The restaurant’s tables were low to the floor and everyone sat on thin cushions except for me. I required four cushions to get comfortable and to cross my legs at the end of my 6’2” frame. Amazingly, I didn’t sit higher than everyone else because my 200-plus pounds was enough to keep the cushion flat.
The grand feast began with Dubu Kook (bean curd tofu soup). Then the waitress served entrees of kimchi, my favorite. Kimchi can be traced back to the ancient time of 2600-3000 years ag0. The Kimchi Field Museum in Seoul has documentation of 187 historical and current varieties. The earliest and simplest form of kimchi was made of a variety of Chinese cabbage called baechu. This is the type of kimchi I have made over the years. My recipe requires removing the leaves from baechu cabbage and placing them in a five-gallon glass jar. I fill the jar to the top with salted water, close the top, and store the jar in a dark closet for two days. After two days I remove the top of the jar and drain all the salty water out, leaving the baechu cabbage leaves. Next, I sprinkle cayenne pepper over the baechu leaves, seal the jar, and store it back in the dark closet for one day. After one day I have kimchi--"Harmon style". The different varieties are made when ingredients such as chili peppers, garlic, scallions, ginger, cucumbers, fruits, seafood, turnips and other ingredients are added.

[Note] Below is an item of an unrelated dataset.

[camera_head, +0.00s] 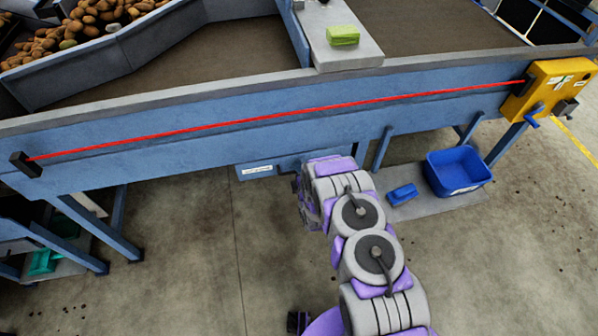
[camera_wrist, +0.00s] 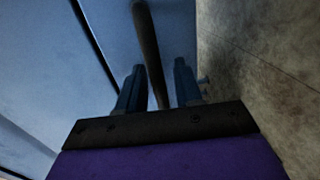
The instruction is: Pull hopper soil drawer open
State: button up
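The blue soil drawer (camera_head: 257,171) with a white label shows under the long blue conveyor frame in the head view. My arm hides its right part. In the wrist view a dark bar handle (camera_wrist: 148,40) runs along a blue panel (camera_wrist: 100,60), which I take to be the drawer front. My gripper (camera_wrist: 159,68) has its two blue fingers apart, one on each side of the bar. Gaps show between the bar and the fingers, so it is not clamped. The head view does not show my fingertips. Whether the drawer is shut is unclear.
A red cord (camera_head: 280,119) runs along the frame to a yellow box (camera_head: 545,90). A blue bin (camera_head: 457,172) and a small blue item (camera_head: 402,194) sit on a low shelf at right. Frame legs stand at both sides. The concrete floor (camera_head: 190,260) in front is open.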

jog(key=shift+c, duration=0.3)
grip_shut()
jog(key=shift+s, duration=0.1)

The waitress also served rice, bulgogi (slices of marinated beef to be cooked at the table over an open fire), galbiqui (marinated grilled beef ribs charbroiled), bibimbap (steamed rice mixed with vegetables and herbs) and makguksu (cold buckwheat noodles), a dish that Chuncheon is famous for. The side dishes consisted of hobak namul (spicy zucchini), chee muchin (spicy cucumbers) and shegeumchi namul (seasoned spinach). Korean food is not only good to look at, but it is also good for you and tantalizing to the taste buds.

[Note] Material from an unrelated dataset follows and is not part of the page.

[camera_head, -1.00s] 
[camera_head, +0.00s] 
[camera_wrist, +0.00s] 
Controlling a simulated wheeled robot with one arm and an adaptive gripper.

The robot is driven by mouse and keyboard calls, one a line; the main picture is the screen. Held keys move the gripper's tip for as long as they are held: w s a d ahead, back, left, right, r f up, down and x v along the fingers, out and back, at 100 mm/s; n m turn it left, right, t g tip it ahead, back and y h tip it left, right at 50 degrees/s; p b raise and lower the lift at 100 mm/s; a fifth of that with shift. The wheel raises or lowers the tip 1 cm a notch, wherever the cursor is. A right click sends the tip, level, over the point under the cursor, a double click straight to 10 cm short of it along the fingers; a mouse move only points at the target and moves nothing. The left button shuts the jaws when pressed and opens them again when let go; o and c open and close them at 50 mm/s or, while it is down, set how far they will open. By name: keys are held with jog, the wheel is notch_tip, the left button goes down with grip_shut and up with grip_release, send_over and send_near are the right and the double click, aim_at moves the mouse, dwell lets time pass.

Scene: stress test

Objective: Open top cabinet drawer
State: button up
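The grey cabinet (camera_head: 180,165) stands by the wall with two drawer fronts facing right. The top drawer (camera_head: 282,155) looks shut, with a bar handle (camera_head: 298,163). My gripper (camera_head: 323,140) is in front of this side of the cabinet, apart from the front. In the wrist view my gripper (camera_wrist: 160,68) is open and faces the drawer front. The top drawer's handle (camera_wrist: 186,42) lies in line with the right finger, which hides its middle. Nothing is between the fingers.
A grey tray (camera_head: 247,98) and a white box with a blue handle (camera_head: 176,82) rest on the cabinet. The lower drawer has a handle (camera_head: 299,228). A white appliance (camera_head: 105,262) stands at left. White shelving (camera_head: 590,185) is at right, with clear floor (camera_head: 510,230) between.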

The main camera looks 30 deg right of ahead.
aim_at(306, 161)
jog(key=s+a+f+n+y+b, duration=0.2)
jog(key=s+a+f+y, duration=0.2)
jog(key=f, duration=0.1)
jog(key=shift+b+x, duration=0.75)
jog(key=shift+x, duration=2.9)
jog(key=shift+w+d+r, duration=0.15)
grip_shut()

The family bought orchid corsages for Madam Won and me in honor of Parents Day, a Korean holiday that would occur the next day. We had great fun just talking and being together. The Won daughters serenaded me with their beautiful voices. Singing is very important in the Korean culture, especially group singing at the various Korean celebrations. I remember back in 1953 when I was based in Seoul. In the hills above us there were several rice farms. Sometimes we looked up and saw a bonfire going with farmers sitting around it and singing as they drank the local soju. Back then, my Korean was pretty good, so I joined them. I was accepted and known as the GI who spoke Korean. After a couple cups of soju, I joined in the singing and the one-step hop dancing. Today (2008), one of the top five reasons to visit South Korea is the many private karaoke bars. The other four are amusement parks, shopping, green tea and food. To everyone's surprise, I announced that I would serenade the whole family. Everyone laughed and clapped until I began singing. My dear friend Won Kee Joon, their father, taught me a very famous Korean ditty. I began to sing it but in the middle of the song I began to falter from memory gap of the words. Then everyone joined in to help me. There was laughter in the air, as well as tears in everyone’s eyes. I wondered if my singing was bad enough to cause both tears and laughter.

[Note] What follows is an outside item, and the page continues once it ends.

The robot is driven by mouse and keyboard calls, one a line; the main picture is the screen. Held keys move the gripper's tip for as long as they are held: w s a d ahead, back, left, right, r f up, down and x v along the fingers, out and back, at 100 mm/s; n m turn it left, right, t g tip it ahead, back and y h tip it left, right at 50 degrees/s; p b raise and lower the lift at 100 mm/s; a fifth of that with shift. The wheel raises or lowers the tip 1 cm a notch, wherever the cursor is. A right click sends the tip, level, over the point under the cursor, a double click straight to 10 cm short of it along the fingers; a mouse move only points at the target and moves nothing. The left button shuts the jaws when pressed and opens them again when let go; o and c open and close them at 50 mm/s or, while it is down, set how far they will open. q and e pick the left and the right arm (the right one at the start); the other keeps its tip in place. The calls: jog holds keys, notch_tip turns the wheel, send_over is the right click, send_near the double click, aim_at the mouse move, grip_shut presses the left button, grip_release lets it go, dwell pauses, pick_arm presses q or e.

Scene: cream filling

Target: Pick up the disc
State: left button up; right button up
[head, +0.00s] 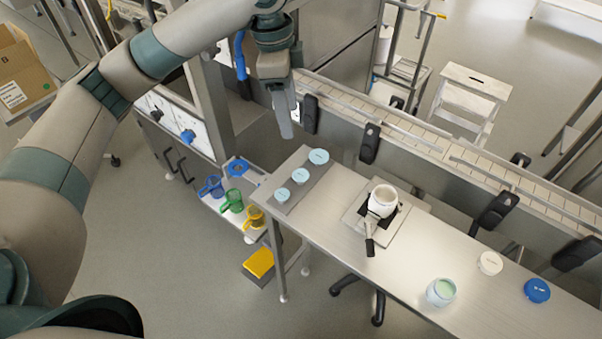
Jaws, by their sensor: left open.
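Several round light-blue disc-like pieces lie in a row on a grey strip (311,186) at the left end of the steel table: a far one (319,156), a middle one (300,175) and a near one (282,195). A white round lid (490,263) and a blue round lid (537,290) lie at the table's right. I cannot tell which is the disc. My left gripper (287,122) is open, pointing down, above and beyond the strip in the picture, apart from these pieces. I see nothing between its fingers. My right gripper is out of view.
A white jar (383,201) stands on a scale-like plate with a black-handled tool (370,236). An open jar with pale green contents (441,292) stands near the front edge. A conveyor (440,140) runs behind the table. Coloured jugs (232,201) stand on a low shelf at left.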

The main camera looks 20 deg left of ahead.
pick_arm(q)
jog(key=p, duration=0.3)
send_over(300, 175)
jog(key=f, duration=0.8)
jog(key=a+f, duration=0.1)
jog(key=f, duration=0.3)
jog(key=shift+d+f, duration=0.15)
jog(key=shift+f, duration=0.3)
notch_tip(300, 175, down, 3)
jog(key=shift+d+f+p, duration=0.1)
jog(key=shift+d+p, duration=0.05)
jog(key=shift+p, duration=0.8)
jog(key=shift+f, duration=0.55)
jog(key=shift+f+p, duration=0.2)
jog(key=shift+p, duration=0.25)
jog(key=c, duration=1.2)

This was one of the most satisfying and joyous evenings of my life. The atmosphere was filled with so much love, kindness and mutual respect that I thought I would burst. It was one of those moments that you hope will never end and, if it must, you wish that you could roll it up into a ball and carry it with you always to be unrolled as needed throughout life. I may not be able to roll that evening up into a ball, but I will always keep the memory in my heart for as long as I live. The feast came to an end and we all said farewell until next time. Cheung and Moon Ja brought me back to the hotel to pack. Cheung Joo Seug and Won Moon Ja picked me up the next morning and drove me to Incheon International Airport. We had breakfast at the airport and bid a final heart-felt goodbye until the next time. I returned home to the USA on May 8, 2007, but just like the Rose of Sharon, I will return to Korea for as long as I am able.
Going to Korea in 1952 was my first experience traveling outside of the United States. I had no idea what other people were like outside America. I had previously accepted what anyone had to say about people in the world. I didn’t know any better. I know better now. I have traveled around the world a couple of times since that first army tour in Korea in 1952, and have come to the realization that all people throughout the world are basically the same. I found that people everywhere have basically the same aspirations for themselves and their loved ones. I discovered that the Korean people value the same things that I cherish, such as a feeling of security, personal well-being and good health, freedom of choice, and family ties. The world has good people as well as bad, as evident by the troubles and unrest existing in various trouble zones today. I believe that the majority of people are good and they represent hope in the world--so keep hope in your hearts.